Even though the mint frustrates us, we can't bring ourselves to toss it out. Not only do we hate waste, mint is just so good in the summertime.

 If you have a surplus of this bossy offender, here are five things you can do to use it up:

1. Mint Tea: Let the leaves dry out for a few days, then cover them with boiling water—say, a half cup of dried leaves to a couple of quarts of water. If you like, you can toss in a bag or two of black tea. You can drink it after a few minutes, or you can refrigerate it for a cooling drink on scorching days.

2. Tabbouli. This Middle Eastern salad tastes great in hot weather, and you can toss handfuls of mint leaves in with the parsley.

3. Mint Chutney. But don't just use it with Indian food. It's also a great relish for grilled meat and roasted potatoes.

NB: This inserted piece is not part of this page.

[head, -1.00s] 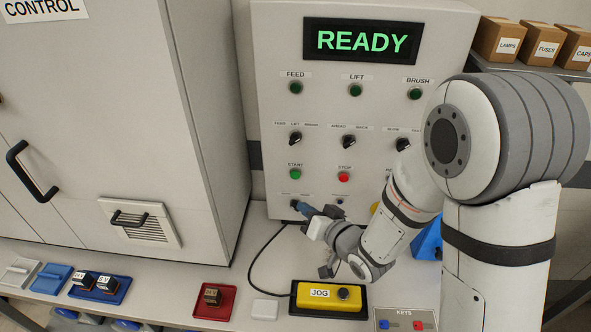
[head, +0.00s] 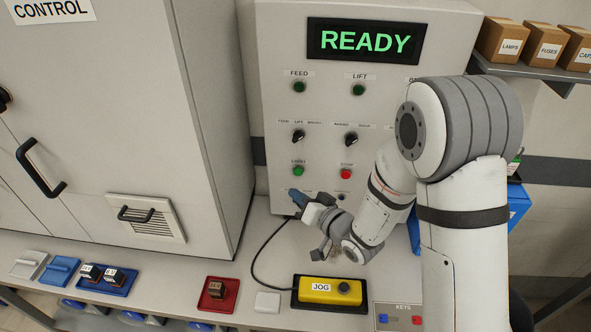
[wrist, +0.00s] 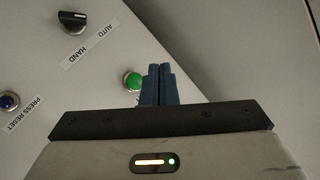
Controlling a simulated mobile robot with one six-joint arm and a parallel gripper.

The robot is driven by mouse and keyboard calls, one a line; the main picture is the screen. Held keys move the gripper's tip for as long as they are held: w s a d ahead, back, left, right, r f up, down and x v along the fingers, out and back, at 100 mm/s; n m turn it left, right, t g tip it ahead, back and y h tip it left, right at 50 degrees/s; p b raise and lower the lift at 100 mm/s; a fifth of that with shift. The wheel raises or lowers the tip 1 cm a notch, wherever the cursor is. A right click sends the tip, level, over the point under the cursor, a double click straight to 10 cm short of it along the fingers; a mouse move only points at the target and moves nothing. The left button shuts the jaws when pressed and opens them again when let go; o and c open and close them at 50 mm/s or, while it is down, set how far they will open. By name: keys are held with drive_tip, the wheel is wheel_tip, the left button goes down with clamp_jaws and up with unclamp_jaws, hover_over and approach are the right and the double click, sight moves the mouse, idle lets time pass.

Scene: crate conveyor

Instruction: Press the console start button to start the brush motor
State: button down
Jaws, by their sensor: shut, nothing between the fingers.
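The console (head: 375,110) stands behind the bench with a lit READY display (head: 366,41). Its green START button (head: 298,171) is at the left of a row, beside the red STOP button (head: 346,174). My gripper (head: 294,196) is shut and empty, with its blue fingertips just below START in the head view. In the wrist view, a green button (wrist: 133,80) is close beside the shut fingers (wrist: 158,85). Its label is not visible there, and I cannot tell whether the fingers touch anything. The BRUSH lamp is hidden behind my arm.
A black selector knob (head: 298,136) is above START. A yellow JOG box (head: 330,291) and a red tray (head: 217,295) are on the bench. A large cabinet (head: 110,120) stands left.

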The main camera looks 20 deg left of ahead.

4. Cucumbers with Yogurt-Mint Dressing. Cukes are coming into season, too, so this uses up two vigorous garden plants.

5. Mojitos. It is summer, after all.

Friday, July 2, 2010

Fried Sage Leaves Make a Delicious Garnish

Amazingly, our potted sage plant survived last winter's low temperatures and six feet of snow. After the thaw, we moved the plant to our herb bed, where it's happily taken off, holding its own against an advancing army of mint.

Sage tends to be used in fall and winter recipes, as it pairs well with turkey, squash, and roasted potatoes. In the summer there's not a whole lot of call for it, unless we use it as a garnish.

Fried in a little olive oil, then sprinkled with sea salt, whole sage leaves make an excellent garnish. Last night we used them to dress up a plain pasta dish; they're also good on risotto. We've even been known to serve them with cocktails.

The only thing you need to remember when frying the leaves is to let them go a while, until they've turned crispy and a dark, kelp-y green. Resist the temptation to turn off the heat when the leaves are a beautiful emerald green—they will be too chewy and resinous.

You can find sage leaves in most supermarkets' produce sections year-round, but it's easy to grow. Some plants overwinter, others don't—there seems to be no rhyme or reason for this. But they all thrive on little water, which makes them excellent candidates for container gardening.